Será necessário muito mais que a competência técnica do Executivo, neste e no próximo governo, para se implantar o novo regime fiscal
Não basta conter os gastos. Também é preciso gastar melhor, para gerar mais benefícios econômicos e sociais com o dinheiro público – um desafio muito difícil quando o orçamento é quase todo engessado, como no Brasil. Mas até para manter a despesa abaixo do teto constitucional, estabelecido no ano passado, o governo precisará de reformas. Sem isso, o limite será inevitavelmente rompido em pouco tempo. Esta advertência, já repetida várias vezes por membros da equipe econômica e por especialistas do mercado e da academia, é reforçada, agora, por um estudo recém-divulgado pelo Fundo Monetário Internacional (FMI). O trabalho, feito por solicitação do Ministério da Fazenda, é assinado por quatro economistas especializados em política fiscal e foi apresentado como relatório de assistência técnica. A tarefa envolveu discussões com funcionários dos Ministérios da Fazenda e do Planejamento e do Banco Central e com assessores econômicos do Congresso.
Os autores propõem, num documento de 60 páginas, uma estratégia de longo prazo para a consolidação de um novo estilo de administração das contas federais. O teto de gastos é apontado como componente central do novo regime fiscal esboçado em 2016 e em fase inicial de implantação, mas “o sucesso na implementação do teto”, antecipam, “exige mudanças estruturais, institucionais e processuais”. Só esse conjunto de mudanças permitirá estabilizar a dívida pública, um dos objetivos centrais da nova política econômica, e criar espaço fiscal para custeio dos serviços e a realização das ações prioritárias.

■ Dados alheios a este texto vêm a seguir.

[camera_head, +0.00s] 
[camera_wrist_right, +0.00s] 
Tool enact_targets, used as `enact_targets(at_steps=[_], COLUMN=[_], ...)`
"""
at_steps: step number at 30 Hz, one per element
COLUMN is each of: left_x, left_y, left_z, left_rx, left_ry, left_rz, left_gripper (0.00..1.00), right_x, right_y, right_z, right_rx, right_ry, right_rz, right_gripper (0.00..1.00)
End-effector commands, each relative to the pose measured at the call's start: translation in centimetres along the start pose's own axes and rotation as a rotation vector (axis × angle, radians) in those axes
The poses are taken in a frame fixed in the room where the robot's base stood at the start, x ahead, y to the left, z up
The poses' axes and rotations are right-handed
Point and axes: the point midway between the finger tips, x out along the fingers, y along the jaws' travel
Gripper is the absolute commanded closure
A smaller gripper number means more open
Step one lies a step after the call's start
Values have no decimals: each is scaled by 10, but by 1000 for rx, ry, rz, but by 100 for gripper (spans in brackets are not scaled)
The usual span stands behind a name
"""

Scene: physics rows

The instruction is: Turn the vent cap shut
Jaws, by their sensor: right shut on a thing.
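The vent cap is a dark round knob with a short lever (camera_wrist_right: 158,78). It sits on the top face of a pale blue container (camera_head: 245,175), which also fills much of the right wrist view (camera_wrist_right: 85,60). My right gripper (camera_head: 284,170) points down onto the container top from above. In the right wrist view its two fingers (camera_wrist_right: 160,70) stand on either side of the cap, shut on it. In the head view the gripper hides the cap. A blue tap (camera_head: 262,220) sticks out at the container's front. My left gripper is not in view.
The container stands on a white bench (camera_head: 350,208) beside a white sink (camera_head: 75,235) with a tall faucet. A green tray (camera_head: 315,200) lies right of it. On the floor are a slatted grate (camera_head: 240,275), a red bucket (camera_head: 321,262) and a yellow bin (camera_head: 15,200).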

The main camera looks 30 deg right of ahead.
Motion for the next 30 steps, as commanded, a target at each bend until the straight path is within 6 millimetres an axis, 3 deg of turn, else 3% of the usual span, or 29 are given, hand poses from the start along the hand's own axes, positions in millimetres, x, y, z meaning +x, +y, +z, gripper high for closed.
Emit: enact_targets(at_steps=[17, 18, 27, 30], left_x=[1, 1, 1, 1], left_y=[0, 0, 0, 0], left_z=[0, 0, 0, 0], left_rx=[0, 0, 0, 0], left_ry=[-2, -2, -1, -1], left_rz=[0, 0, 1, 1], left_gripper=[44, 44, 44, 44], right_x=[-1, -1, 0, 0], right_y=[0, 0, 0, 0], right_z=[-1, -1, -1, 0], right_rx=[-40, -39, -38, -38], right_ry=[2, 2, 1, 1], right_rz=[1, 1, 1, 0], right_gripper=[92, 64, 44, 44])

A reforma da Previdência, objetivo imediato do governo, é apenas uma das condições para a consolidação da nova política, segundo os autores do relatório. Um requisito dos mais importantes é tornar o orçamento mais flexível. É preciso mexer nas despesas obrigatórias, na vinculação de receitas e na indexação dos gastos. Como a estrutura orçamentária é muito rígida, o governo só pode, a curto prazo, cortar as chamadas despesas discricionárias, quando é necessário ajustar suas finanças em períodos críticos, de menor atividade econômica e menor receita de impostos e contribuições.
Sem poder comprimir outros itens, o governo acaba podando investimentos, como tem feito nos últimos anos e ainda fará pelo menos em 2018. Essa forma de ajuste prejudica a expansão da economia e dificulta a superação da crise. Além disso, investimentos menores tendem a retardar ganhos de eficiência, fundamentais para o crescimento da produção e da competitividade.
Regras de vinculação, lembram os autores, engessam quase 80% do dinheiro arrecadado pelo governo. Além disso, os gastos previdenciários têm crescido de forma significativa e contínua. Em 1998 representaram 35,5% das despesas totais. Em 2016, 41,3%.
Para tornar o orçamento mais administrável será necessário, portanto, ir muito além da reforma da Previdência e mexer em critérios constitucionais de vinculação e em regras de indexação de gastos. Ao mesmo tempo, será preciso, de acordo com as propostas do relatório, fixar padrões mais eficientes de projeção de receitas e despesas, de controles e ajustes da política orçamentária. É indispensável, enfim, construir uma nova rotina de programação e de gestão de recursos públicos. Isso inclui a revisão periódica de metas.
Os autores do trabalho evitam as complicações políticas, embora questões institucionais estejam envolvidas. Menos diplomático, um artigo de abertura da nova edição da revista Conjuntura Econômica, editada pelo Instituto Brasileiro de Economia da Fundação Getúlio Vargas, avança nos problemas de relações entre Poderes. Que acontecerá, por exemplo, se o avanço na pauta de reformas for insuficiente, nos próximos anos, para garantir sem muita dificuldade o respeito ao teto de gastos? Que ocorrerá se houver rompimento do teto do Judiciário, um Poder com prerrogativa de interpretar as leis e a Constituição? Não há como desconhecer esse lembrete. Será necessário muito mais que a competência técnica do Executivo, neste e no próximo governo, para se implantar o novo regime fiscal. Se faltarem as condições políticas indispensáveis, o perdedor será o País.